--- START Provided material ---

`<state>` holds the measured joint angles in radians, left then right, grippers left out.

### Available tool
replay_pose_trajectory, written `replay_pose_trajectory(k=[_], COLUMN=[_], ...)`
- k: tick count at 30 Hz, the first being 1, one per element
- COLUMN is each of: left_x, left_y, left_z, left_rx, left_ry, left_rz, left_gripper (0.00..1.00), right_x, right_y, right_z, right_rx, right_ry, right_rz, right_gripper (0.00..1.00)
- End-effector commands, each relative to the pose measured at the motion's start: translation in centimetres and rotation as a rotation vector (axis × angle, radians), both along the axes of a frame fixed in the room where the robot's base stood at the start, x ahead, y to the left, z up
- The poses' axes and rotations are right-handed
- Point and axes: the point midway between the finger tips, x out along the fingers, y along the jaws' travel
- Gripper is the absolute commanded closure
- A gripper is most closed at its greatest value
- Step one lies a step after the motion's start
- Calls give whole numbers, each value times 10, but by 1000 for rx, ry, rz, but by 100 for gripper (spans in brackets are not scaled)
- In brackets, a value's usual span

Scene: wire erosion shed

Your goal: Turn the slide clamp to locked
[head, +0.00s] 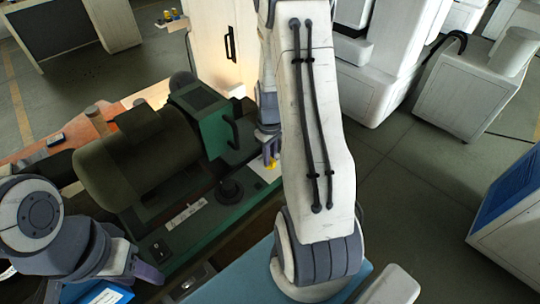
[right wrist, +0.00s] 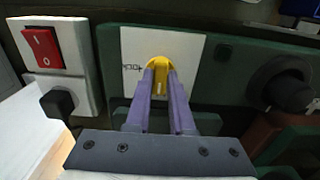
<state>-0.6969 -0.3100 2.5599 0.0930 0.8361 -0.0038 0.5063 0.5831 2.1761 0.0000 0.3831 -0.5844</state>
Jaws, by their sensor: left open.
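The slide clamp is a yellow knob (right wrist: 159,66) with a raised grip, on a white plate with small lock marks on the green machine front. In the right wrist view the two purple fingers of my right gripper (right wrist: 160,80) lie on either side of the knob's grip and look closed on it. In the head view my right gripper (head: 270,163) is small and partly hidden by my own arm, with the yellow clamp (head: 272,165) at its tips. My left gripper (head: 136,276) is open and empty at the lower left.
A red rocker switch (right wrist: 42,50) on a white box is left of the clamp, with a black plug (right wrist: 57,103) below it. A dark round knob (right wrist: 284,85) is to the right. A large dark motor (head: 135,155) sits on the green machine bed (head: 170,235).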

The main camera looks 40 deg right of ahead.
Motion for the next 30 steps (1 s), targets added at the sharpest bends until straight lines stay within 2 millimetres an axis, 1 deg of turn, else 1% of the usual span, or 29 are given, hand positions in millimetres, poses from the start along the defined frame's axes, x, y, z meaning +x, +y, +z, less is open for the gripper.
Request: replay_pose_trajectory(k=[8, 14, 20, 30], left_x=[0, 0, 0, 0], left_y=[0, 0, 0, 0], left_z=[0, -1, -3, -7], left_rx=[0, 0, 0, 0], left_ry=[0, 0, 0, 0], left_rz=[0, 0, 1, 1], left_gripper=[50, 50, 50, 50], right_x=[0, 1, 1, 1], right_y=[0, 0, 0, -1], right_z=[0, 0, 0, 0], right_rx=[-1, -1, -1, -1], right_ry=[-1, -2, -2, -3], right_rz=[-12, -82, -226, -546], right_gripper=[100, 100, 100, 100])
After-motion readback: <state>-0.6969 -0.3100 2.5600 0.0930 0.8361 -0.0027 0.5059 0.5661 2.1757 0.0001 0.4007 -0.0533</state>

--- END Provided material ---

Exercise details ▸
Restate verbatim the lines running from the line with "- In brackets, a value's usual span" through the end of the material; both ends count, and images are omitted.

Full output ▸
- In brackets, a value's usual span

Scene: wire erosion shed

Your goal: Turn the slide clamp to locked
[head, +0.00s] 
[right wrist, +0.00s] 
<state>-0.6969 -0.3100 2.5599 0.0930 0.8361 -0.0038 0.5063 0.5831 2.1761 0.0000 0.3831 -0.5844</state>
Jaws, by their sensor: left open.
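The slide clamp is a yellow knob (right wrist: 159,66) with a raised grip, on a white plate with small lock marks on the green machine front. In the right wrist view the two purple fingers of my right gripper (right wrist: 160,80) lie on either side of the knob's grip and look closed on it. In the head view my right gripper (head: 270,163) is small and partly hidden by my own arm, with the yellow clamp (head: 272,165) at its tips. My left gripper (head: 136,276) is open and empty at the lower left.
A red rocker switch (right wrist: 42,50) on a white box is left of the clamp, with a black plug (right wrist: 57,103) below it. A dark round knob (right wrist: 284,85) is to the right. A large dark motor (head: 135,155) sits on the green machine bed (head: 170,235).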

The main camera looks 40 deg right of ahead.
Motion for the next 30 steps (1 s), targets added at the sharpest bends until straight lines stay within 2 millimetres an axis, 1 deg of turn, else 1% of the usual span, or 29 are given, hand positions in millimetres, poses from the start along the defined frame's axes, x, y, z meaning +x, +y, +z, less is open for the gripper.
Request: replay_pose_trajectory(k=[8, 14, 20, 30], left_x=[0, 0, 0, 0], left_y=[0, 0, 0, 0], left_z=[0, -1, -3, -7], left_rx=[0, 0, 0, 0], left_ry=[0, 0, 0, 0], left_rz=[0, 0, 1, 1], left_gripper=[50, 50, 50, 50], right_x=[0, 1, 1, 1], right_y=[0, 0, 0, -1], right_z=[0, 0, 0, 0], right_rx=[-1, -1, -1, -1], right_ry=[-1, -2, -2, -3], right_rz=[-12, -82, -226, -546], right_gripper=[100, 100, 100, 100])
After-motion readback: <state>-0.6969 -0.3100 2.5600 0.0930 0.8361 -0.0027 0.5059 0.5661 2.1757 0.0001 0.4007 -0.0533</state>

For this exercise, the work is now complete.